◆ **Aim**: Please print the full listing exactly.
● ● ●
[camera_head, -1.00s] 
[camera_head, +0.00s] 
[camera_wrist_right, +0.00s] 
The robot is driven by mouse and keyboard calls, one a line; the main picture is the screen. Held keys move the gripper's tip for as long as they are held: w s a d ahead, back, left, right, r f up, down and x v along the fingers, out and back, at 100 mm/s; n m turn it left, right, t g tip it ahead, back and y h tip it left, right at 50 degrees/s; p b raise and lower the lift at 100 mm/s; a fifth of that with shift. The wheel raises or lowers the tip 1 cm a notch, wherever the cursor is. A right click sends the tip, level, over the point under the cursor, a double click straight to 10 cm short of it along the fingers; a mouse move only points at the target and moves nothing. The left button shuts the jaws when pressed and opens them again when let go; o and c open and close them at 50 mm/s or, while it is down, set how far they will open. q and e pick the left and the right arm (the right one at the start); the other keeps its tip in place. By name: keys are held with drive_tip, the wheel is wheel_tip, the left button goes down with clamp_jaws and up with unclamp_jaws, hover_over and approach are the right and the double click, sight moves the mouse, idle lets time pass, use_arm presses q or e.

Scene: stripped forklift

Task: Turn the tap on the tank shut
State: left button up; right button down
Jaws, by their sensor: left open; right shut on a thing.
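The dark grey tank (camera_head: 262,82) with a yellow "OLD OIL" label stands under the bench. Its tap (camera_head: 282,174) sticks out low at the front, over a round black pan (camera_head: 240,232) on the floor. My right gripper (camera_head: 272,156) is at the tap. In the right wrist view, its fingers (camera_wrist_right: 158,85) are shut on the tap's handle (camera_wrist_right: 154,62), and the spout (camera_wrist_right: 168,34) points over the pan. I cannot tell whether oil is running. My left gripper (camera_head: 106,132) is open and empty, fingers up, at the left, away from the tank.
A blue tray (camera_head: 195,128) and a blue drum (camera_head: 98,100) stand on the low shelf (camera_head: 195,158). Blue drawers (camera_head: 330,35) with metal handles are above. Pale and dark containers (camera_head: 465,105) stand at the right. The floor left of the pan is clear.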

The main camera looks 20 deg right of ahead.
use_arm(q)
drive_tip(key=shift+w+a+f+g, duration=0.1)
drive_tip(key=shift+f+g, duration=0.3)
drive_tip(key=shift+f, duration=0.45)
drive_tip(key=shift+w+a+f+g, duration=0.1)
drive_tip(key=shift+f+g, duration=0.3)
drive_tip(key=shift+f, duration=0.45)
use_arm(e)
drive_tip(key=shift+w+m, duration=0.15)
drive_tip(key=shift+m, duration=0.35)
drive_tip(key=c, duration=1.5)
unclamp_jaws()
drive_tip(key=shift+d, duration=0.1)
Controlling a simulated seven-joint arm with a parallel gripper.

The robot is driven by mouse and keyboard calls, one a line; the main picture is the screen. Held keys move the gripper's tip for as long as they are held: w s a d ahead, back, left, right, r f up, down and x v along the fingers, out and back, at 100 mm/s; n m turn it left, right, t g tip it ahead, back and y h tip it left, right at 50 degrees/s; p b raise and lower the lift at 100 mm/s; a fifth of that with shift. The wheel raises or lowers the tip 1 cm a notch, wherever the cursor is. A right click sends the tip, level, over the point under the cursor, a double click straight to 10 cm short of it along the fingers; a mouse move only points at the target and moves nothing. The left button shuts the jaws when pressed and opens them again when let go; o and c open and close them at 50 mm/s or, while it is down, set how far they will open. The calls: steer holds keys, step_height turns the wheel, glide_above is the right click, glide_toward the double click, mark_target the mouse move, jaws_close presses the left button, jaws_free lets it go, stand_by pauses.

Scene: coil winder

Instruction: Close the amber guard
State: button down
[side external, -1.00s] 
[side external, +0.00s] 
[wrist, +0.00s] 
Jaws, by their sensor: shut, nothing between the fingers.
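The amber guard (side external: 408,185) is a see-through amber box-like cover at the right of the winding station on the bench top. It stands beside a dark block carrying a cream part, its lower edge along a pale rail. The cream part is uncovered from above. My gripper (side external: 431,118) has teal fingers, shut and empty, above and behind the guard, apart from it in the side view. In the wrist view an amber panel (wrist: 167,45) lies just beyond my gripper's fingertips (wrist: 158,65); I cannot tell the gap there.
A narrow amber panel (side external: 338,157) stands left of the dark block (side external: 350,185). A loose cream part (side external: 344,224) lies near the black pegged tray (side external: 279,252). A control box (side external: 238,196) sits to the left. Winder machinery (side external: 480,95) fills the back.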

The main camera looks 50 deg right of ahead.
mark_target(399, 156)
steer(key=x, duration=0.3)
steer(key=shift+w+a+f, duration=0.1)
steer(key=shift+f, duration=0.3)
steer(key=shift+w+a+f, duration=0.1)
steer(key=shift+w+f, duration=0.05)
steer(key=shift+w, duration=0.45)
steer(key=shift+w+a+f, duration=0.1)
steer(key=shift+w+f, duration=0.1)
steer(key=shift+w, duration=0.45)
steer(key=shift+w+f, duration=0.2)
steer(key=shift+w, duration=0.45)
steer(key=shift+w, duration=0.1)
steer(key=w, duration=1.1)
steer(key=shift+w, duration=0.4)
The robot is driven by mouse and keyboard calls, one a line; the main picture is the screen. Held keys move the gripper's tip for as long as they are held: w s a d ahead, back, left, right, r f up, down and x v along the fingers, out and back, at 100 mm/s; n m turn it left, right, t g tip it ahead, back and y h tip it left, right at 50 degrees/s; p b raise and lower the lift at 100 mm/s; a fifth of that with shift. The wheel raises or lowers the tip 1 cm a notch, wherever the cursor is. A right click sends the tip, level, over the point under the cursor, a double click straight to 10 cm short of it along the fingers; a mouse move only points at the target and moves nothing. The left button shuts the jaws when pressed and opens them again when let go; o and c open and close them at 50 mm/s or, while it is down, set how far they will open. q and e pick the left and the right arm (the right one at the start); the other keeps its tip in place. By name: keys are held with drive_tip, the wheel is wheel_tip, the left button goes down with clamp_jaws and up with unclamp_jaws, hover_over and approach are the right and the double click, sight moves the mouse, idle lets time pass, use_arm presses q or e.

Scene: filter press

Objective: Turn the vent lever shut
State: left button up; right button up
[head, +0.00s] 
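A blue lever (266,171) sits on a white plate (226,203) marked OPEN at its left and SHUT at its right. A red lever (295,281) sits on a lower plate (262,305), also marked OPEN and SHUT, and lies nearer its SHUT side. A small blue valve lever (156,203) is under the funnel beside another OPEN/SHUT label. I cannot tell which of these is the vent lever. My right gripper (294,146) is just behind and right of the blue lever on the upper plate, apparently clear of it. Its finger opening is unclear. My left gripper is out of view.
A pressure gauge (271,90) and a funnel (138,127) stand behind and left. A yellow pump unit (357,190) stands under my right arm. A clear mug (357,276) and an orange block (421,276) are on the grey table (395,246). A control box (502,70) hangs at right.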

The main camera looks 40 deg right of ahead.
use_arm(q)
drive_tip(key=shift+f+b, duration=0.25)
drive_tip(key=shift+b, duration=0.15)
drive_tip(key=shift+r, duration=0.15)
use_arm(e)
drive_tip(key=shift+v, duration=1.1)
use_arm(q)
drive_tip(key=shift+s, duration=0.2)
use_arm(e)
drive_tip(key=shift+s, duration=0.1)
● ● ●
◆ **Task output**:
[camera_head, -1.00s] 
[camera_head, +0.00s] 
[camera_wrist_right, +0.00s] 
The robot is driven by mouse and keyboard calls, one a line; the main picture is the screen. Held keys move the gripper's tip for as long as they are held: w s a d ahead, back, left, right, r f up, down and x v along the fingers, out and back, at 100 mm/s; n m turn it left, right, t g tip it ahead, back and y h tip it left, right at 50 degrees/s; p b raise and lower the lift at 100 mm/s; a fifth of that with shift. The wheel raises or lowers the tip 1 cm a notch, wherever the cursor is. A right click sends the tip, level, over the point under the cursor, a double click straight to 10 cm short of it along the fingers; a mouse move only points at the target and moves nothing. The left button shuts the jaws when pressed and opens them again when let go; o and c open and close them at 50 mm/s or, while it is down, set how far they will open. q and e pick the left and the right arm (the right one at the start); the other keeps its tip in place. By name: keys are held with drive_tip, the wheel is wheel_tip, the left button goes down with clamp_jaws and up with unclamp_jaws, hover_over and approach are the right and the double click, sight moves the mouse, idle lets time pass, use_arm presses q or e.

Scene: stripped forklift

Task: Turn the tap on the tank shut
State: left button up; right button down
Jaws, by their sensor: left open; right shut on a thing.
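The dark grey tank (camera_head: 262,82) with a yellow "OLD OIL" label stands under the bench. Its tap (camera_head: 282,174) sticks out low at the front, over a round black pan (camera_head: 240,232) on the floor. My right gripper (camera_head: 272,156) is at the tap. In the right wrist view, its fingers (camera_wrist_right: 158,85) are shut on the tap's handle (camera_wrist_right: 154,62), and the spout (camera_wrist_right: 168,34) points over the pan. I cannot tell whether oil is running. My left gripper (camera_head: 106,132) is open and empty, fingers up, at the left, away from the tank.
A blue tray (camera_head: 195,128) and a blue drum (camera_head: 98,100) stand on the low shelf (camera_head: 195,158). Blue drawers (camera_head: 330,35) with metal handles are above. Pale and dark containers (camera_head: 465,105) stand at the right. The floor left of the pan is clear.

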The main camera looks 20 deg right of ahead.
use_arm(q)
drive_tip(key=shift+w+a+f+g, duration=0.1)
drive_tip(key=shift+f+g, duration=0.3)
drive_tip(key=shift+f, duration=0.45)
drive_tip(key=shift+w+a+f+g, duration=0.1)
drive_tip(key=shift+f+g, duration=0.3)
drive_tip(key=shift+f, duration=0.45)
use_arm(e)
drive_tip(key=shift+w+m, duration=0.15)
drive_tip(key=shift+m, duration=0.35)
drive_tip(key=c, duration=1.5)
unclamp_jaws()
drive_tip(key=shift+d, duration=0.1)
Controlling a simulated seven-joint arm with a parallel gripper.

The robot is driven by mouse and keyboard calls, one a line; the main picture is the screen. Held keys move the gripper's tip for as long as they are held: w s a d ahead, back, left, right, r f up, down and x v along the fingers, out and back, at 100 mm/s; n m turn it left, right, t g tip it ahead, back and y h tip it left, right at 50 degrees/s; p b raise and lower the lift at 100 mm/s; a fifth of that with shift. The wheel raises or lowers the tip 1 cm a notch, wherever the cursor is. A right click sends the tip, level, over the point under the cursor, a double click straight to 10 cm short of it along the fingers; a mouse move only points at the target and moves nothing. The left button shuts the jaws when pressed and opens them again when let go; o and c open and close them at 50 mm/s or, while it is down, set how far they will open. The calls: steer holds keys, step_height turns the wheel, glide_above is the right click, glide_toward the double click, mark_target the mouse move, jaws_close presses the left button, jaws_free lets it go, stand_by pauses.

Scene: coil winder

Instruction: Close the amber guard
State: button down
[side external, -1.00s] 
[side external, +0.00s] 
[wrist, +0.00s] 
Jaws, by their sensor: shut, nothing between the fingers.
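The amber guard (side external: 408,185) is a see-through amber box-like cover at the right of the winding station on the bench top. It stands beside a dark block carrying a cream part, its lower edge along a pale rail. The cream part is uncovered from above. My gripper (side external: 431,118) has teal fingers, shut and empty, above and behind the guard, apart from it in the side view. In the wrist view an amber panel (wrist: 167,45) lies just beyond my gripper's fingertips (wrist: 158,65); I cannot tell the gap there.
A narrow amber panel (side external: 338,157) stands left of the dark block (side external: 350,185). A loose cream part (side external: 344,224) lies near the black pegged tray (side external: 279,252). A control box (side external: 238,196) sits to the left. Winder machinery (side external: 480,95) fills the back.

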The main camera looks 50 deg right of ahead.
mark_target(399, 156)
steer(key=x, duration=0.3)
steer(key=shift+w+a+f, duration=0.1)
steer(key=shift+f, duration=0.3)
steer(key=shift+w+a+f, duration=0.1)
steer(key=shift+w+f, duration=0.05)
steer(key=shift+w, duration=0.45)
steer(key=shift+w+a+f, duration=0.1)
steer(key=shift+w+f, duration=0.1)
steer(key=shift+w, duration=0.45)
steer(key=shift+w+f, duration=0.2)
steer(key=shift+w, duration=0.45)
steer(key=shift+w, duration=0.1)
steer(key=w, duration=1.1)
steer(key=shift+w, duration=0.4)
The robot is driven by mouse and keyboard calls, one a line; the main picture is the screen. Held keys move the gripper's tip for as long as they are held: w s a d ahead, back, left, right, r f up, down and x v along the fingers, out and back, at 100 mm/s; n m turn it left, right, t g tip it ahead, back and y h tip it left, right at 50 degrees/s; p b raise and lower the lift at 100 mm/s; a fifth of that with shift. The wheel raises or lowers the tip 1 cm a notch, wherever the cursor is. A right click sends the tip, level, over the point under the cursor, a double click straight to 10 cm short of it along the fingers; a mouse move only points at the target and moves nothing. The left button shuts the jaws when pressed and opens them again when let go; o and c open and close them at 50 mm/s or, while it is down, set how far they will open. q and e pick the left and the right arm (the right one at the start); the other keeps its tip in place. By name: keys are held with drive_tip, the wheel is wheel_tip, the left button goes down with clamp_jaws and up with unclamp_jaws, hover_over and approach are the right and the double click, sight moves the mouse, idle lets time pass, use_arm presses q or e.

Scene: filter press

Objective: Turn the vent lever shut
State: left button up; right button up
[head, +0.00s] 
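A blue lever (266,171) sits on a white plate (226,203) marked OPEN at its left and SHUT at its right. A red lever (295,281) sits on a lower plate (262,305), also marked OPEN and SHUT, and lies nearer its SHUT side. A small blue valve lever (156,203) is under the funnel beside another OPEN/SHUT label. I cannot tell which of these is the vent lever. My right gripper (294,146) is just behind and right of the blue lever on the upper plate, apparently clear of it. Its finger opening is unclear. My left gripper is out of view.
A pressure gauge (271,90) and a funnel (138,127) stand behind and left. A yellow pump unit (357,190) stands under my right arm. A clear mug (357,276) and an orange block (421,276) are on the grey table (395,246). A control box (502,70) hangs at right.

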The main camera looks 40 deg right of ahead.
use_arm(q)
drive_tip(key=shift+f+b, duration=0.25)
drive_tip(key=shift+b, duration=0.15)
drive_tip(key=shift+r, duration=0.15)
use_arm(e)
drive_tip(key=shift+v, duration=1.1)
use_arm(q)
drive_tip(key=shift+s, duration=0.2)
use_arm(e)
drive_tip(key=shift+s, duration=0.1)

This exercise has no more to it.